Howling

My brain is soggy from all of the booze lately and it's sad because it used to inspire me. 
I mean, at least for a couple of weeks there. 
I felt it light a fire in me and it made me want to move and talk and shake and walk and smoke and get my knife and take it with me everywhere I go, through homeless camps and the sunset strip...I wanted it all. 
But now I feel like I just can't think. I can't get collected, I can't get my head on straight...it's a mushy foggy marsh and I am the one who flooded the land with this poisonous viscous insanity. 
It makes my insides rot and stink and behind my eyes becomes dirty and bitter. 

I have come to the end of it for a while. I have come to take a break. I have come to rest and relax and find something akin to solace for a while. I need to think and be fierce. I need to be sharp again, like a weapon. 

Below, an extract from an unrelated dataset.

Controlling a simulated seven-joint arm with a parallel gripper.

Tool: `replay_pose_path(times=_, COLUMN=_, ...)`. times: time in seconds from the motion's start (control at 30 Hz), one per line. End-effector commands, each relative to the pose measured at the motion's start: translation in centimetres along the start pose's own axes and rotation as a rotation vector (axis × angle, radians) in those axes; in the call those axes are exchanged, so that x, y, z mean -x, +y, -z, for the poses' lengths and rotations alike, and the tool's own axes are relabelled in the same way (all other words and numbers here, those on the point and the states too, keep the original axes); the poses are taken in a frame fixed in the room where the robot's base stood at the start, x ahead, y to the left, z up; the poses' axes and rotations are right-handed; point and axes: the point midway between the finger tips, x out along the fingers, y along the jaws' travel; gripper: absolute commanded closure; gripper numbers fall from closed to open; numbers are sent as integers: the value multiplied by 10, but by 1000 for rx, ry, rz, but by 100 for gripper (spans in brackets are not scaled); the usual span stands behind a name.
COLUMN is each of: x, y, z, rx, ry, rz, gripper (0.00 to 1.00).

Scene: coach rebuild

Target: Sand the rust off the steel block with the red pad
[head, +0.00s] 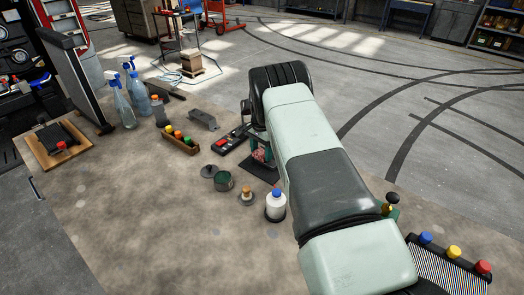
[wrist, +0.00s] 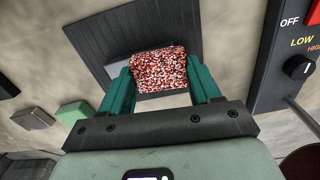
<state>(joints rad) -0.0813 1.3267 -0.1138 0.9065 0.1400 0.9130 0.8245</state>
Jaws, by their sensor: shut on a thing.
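My gripper (wrist: 160,82) is shut on the red pad (wrist: 160,70), a speckled red and white block held between its two teal fingers in the wrist view. The pad is over a dark ribbed mat (wrist: 88,42). A thin grey edge shows just behind the pad; it may be the steel block, but the pad hides most of it. I cannot tell whether the pad touches it, and no rust shows. In the head view my gripper (head: 262,154) is low over the mat, partly hidden by my arm.
In the wrist view, a control box (wrist: 290,50) with a knob stands close right; a green block (wrist: 74,113) and grey block (wrist: 32,118) lie left. The front left floor is clear.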

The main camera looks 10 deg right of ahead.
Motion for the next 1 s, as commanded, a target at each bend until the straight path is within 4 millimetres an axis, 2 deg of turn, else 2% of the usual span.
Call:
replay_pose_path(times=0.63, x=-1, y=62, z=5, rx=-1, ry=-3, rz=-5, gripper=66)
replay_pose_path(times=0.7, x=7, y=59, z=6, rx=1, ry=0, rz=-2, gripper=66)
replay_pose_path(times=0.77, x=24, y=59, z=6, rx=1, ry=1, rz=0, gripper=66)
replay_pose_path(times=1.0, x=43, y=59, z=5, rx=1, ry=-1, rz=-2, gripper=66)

I have been hiding behind my glasses, as a mild mannered man. 
I have been hiding behind my beard...hiding my true face...walking amongst the sheep dressed as one of you, acting as one of you, looking and smelling and speaking like one of you. 
baaaaah

I want another wolf to roam with. 
That's always what it comes down to, is that I am a pack animal who is almost always missing a pack because we are so spread out and far away and close, but far apart...as if time and distance are reality. 

I am sick of reality. 

I want to light fires in the field and send smoke signals across the great planes and climb mountains and scream and sink to the bottom of the ocean and flourish and feed of off the dead and blind things, and I want to walk on land and breathe air and emit smoke and eat raw flesh and sink my hands into the earth and dig it up with a primal scream "I AM THE DEVIL AND I HAVE COME TO DO THE DEVILS WORK" but I know that I am god and that it is the same sides, all three, of the same coin, like when it spins in the air and becomes an orb. 

You are god too. 

This is a call to the wolves of the world.